A: It’s a long story but I’ll keep it short. The painting on the cover was by William Keith, an early, well-respected California landscape painter who had a successful career and is in museums and collected today. He and Ina were friends and I believe that Ina inspired his painting. The tall brunette woman in the painting carries a laurel wreath. He titled the painting With a Wreath of Laurel with quotations around it meaning it was a published poem. Ina wrote a poem called With a Wreath of Laurel after she and Joaquin Miller went to Sausalito together and picked laurel leaves for a crown for the grave of Lord Byron, her favorite poet, in England.
Q: Eenah or Eyenah: How did you decide how Coolbrith pronounced her name?

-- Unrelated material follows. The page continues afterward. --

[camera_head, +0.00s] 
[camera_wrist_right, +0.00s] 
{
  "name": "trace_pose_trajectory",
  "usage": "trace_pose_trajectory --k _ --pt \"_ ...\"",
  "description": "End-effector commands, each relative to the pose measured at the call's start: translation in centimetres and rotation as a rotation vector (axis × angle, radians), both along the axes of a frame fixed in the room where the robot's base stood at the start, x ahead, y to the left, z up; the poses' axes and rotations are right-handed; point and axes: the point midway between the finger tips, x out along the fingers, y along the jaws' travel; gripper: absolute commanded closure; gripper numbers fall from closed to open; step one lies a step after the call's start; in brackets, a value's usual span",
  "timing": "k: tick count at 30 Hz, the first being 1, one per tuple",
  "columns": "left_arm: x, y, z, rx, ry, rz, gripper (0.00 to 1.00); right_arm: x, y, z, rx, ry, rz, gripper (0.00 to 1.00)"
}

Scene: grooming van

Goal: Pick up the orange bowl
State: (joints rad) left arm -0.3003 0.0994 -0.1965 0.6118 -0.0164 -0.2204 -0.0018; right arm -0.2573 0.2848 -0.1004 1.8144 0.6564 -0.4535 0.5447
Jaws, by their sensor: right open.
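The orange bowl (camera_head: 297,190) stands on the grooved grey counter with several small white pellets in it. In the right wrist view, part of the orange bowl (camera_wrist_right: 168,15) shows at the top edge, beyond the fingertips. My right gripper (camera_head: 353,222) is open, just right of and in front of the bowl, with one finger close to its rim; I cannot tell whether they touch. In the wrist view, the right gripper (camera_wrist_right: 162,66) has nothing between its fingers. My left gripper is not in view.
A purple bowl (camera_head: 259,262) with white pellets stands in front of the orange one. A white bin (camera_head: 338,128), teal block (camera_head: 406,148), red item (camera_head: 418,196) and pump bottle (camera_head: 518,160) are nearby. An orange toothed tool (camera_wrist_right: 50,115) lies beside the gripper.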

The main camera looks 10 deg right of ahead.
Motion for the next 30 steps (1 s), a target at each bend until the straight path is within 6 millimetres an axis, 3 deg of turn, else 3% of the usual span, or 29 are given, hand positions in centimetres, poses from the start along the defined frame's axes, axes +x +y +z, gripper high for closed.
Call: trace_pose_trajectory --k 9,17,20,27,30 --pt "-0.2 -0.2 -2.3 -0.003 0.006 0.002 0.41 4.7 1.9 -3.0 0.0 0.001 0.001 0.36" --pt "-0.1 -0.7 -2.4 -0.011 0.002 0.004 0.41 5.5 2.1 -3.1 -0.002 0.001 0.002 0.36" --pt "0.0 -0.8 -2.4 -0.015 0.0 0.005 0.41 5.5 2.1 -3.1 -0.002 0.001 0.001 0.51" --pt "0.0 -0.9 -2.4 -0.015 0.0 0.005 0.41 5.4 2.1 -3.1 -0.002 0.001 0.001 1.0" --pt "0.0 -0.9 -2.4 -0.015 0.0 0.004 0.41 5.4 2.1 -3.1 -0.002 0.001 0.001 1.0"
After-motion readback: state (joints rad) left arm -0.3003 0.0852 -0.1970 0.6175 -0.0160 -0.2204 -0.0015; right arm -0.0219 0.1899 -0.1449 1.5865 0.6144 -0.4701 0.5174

A: There are two camps. I’d always assumed that it was pronounced Eyenah and then I went to a presentation at the Ina Coolbrith Circle where a noted historian called her Eenah. Afterwards, one of the board members, David Alpaugh, who’d been supportive of this project, said to me, “I wish you would settle this once and for all.” So I took that as a challenge. The ICC and the Oakland Library have always called her Eyenah so it has institutional history. I searched in letters and tried to find if anyone was still alive or if there was a family member that knew but couldn’t find anything definitive.

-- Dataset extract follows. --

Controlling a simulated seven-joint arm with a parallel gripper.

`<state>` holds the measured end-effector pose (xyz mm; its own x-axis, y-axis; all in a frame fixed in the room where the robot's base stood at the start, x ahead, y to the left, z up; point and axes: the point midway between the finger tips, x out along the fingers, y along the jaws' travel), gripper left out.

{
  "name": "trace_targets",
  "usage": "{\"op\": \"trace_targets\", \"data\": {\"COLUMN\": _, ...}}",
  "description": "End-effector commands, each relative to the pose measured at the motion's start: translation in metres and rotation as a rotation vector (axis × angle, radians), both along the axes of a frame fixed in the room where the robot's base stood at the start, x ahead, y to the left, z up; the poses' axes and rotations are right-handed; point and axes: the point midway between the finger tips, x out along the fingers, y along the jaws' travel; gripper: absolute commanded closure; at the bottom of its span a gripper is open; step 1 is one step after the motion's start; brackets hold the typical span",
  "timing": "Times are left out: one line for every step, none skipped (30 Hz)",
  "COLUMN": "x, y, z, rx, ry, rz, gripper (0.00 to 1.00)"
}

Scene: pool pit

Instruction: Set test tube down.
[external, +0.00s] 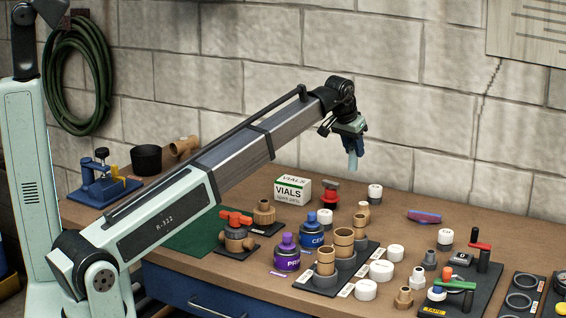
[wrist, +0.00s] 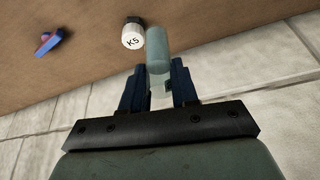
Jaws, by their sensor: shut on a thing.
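The test tube (external: 352,160) is a pale, translucent blue-green cylinder. It hangs roughly upright below my gripper (external: 352,141), in the air above the back of the workbench. In the wrist view the tube (wrist: 158,50) sits between the two dark blue fingers of my gripper (wrist: 160,88), which are shut on it. Its free end points away from the gripper. The part between the fingers is partly hidden.
The workbench (external: 400,219) has a bare patch at the back right. A white box marked VIALS (external: 293,190), a red-handled valve (external: 330,194) and a white-capped vial (external: 375,194) stand below my gripper. A vial marked K5 (wrist: 133,35) shows close to the tube. A blue-red object (external: 424,217) lies farther right.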

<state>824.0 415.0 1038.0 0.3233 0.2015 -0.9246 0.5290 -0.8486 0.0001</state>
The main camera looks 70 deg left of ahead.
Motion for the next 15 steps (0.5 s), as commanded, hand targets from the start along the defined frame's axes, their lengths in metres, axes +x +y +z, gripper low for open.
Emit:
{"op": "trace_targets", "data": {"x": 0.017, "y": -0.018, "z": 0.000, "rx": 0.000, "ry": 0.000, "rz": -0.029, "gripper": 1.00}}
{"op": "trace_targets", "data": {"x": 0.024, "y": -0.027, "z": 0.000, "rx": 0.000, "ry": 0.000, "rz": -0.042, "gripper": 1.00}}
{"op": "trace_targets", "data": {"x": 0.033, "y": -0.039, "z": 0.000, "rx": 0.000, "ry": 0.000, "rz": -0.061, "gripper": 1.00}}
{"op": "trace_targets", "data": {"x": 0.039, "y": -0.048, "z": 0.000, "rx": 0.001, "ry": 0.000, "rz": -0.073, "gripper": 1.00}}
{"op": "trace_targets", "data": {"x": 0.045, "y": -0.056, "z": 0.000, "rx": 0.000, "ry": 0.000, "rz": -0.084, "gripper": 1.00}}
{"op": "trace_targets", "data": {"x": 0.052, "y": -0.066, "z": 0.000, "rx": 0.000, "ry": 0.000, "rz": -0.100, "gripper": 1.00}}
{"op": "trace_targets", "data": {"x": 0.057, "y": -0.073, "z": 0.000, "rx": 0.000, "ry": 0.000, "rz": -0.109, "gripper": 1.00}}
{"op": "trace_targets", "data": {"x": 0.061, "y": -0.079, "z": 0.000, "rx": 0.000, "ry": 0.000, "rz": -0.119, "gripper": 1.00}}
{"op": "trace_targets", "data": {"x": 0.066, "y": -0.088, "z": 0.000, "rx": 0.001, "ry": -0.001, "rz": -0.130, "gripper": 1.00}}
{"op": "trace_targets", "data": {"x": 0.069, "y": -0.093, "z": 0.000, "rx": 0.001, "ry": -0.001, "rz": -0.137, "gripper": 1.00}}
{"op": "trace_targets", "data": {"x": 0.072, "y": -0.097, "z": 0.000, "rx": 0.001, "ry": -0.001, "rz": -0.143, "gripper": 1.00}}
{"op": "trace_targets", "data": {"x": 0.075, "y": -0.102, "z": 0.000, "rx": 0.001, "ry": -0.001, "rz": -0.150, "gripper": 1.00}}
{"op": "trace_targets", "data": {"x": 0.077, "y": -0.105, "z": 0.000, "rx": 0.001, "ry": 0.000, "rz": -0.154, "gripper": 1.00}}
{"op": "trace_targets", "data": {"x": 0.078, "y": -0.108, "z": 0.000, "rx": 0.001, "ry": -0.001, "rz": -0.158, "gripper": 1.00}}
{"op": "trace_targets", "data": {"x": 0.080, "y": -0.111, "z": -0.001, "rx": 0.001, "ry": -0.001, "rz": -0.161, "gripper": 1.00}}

Then David said, “Maybe you can find a poem that used her name in a rhyme scheme.” A lot of people wrote poems about her, especially on Ina Coolbrith day. So I looked and I finally found a poem in her scrapbook at the Oakland Public Library. The rhyme scheme—I don’t have it in front of me—was like “Eyenah Coolbrith has hair of spun blah, blah, blah” and “I have hair of blah, blah, blah; the whole poem went like that. That convinced David who said, “No poet would write, “Eenah has something” and “I have this.” So we thought this was definitive and I wrote an Op Ed piece in the San Francisco Chronicle. But there are professors and others who continue to believe it’s pronounced Eenah since her full, original name was Josephine.
Q: What did you learn in addition to the subject matter from researching and writing the book?

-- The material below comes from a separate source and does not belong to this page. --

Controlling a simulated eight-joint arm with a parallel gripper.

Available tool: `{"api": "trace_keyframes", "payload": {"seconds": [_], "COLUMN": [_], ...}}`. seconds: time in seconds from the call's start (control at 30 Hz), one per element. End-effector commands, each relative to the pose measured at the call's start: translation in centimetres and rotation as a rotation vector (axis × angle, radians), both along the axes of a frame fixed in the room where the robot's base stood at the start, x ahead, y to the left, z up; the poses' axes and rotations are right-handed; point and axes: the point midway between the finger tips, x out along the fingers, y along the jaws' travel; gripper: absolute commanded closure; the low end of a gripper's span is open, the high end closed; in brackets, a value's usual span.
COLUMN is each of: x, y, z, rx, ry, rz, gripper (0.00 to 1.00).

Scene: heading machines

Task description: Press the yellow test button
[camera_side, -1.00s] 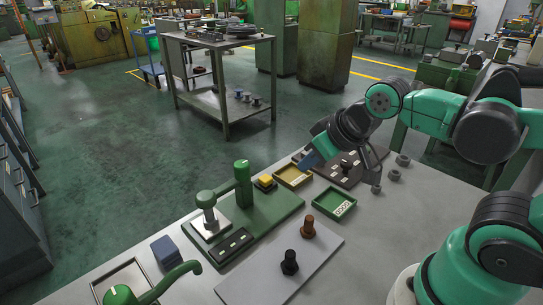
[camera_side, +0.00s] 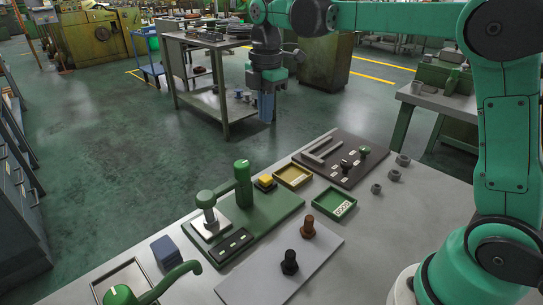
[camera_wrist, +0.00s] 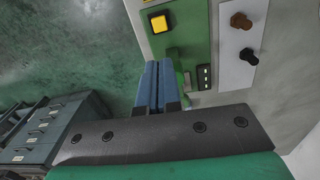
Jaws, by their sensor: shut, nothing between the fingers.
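The yellow test button (camera_side: 266,180) sits on a dark square base at the back corner of the green fixture plate (camera_side: 270,205), beside a green post with a lever arm. In the wrist view the yellow button (camera_wrist: 159,24) shows near the top, beyond my fingertips. My gripper (camera_side: 266,108) points down with its blue fingers shut and empty, high up and behind the button in the side view. In the wrist view the blue fingers (camera_wrist: 158,68) lie side by side. The gripper is clear of the button and touches nothing.
A yellow tray (camera_side: 293,187) and a green tray (camera_side: 350,208) stand right of the button. A dark board (camera_side: 322,170) with knobs lies behind them. The green lever post (camera_side: 243,170) rises close to the button.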

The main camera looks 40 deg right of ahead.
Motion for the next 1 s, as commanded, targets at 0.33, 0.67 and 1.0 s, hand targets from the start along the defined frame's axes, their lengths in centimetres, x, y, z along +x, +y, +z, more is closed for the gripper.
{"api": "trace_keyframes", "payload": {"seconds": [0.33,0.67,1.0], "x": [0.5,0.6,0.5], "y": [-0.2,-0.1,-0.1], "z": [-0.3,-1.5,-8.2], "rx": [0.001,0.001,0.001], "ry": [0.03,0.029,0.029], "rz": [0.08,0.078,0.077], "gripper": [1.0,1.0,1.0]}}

A: The value of poetry in our world. For those of us who write and feel like we have something to say it’s so easy not to believe in ourselves. I learned from Ina that that we need to protect and cherish our belief in our creativity and voice no matter what form it takes. Whether we get paid to be a writer or are a famous writer or not. I spoke at the Ina Coolbrith Circle’s awards banquet last week from my heart: “I hope you protect and treasure your passion for poetry and that you believe in the need for it in our world.” I believe that I learned that from Ina.
Ina was a mentor to many poets. She encouraged Jack London, Isadora Duncan, and other school children when they came into the Oakland library where she was hired and worked for years as the city’s first librarian. At one point I realized, “She’s still a mentor because she’s mentoring me with the writing of this book.” Because she was my subject, she became my teacher in how to write a book.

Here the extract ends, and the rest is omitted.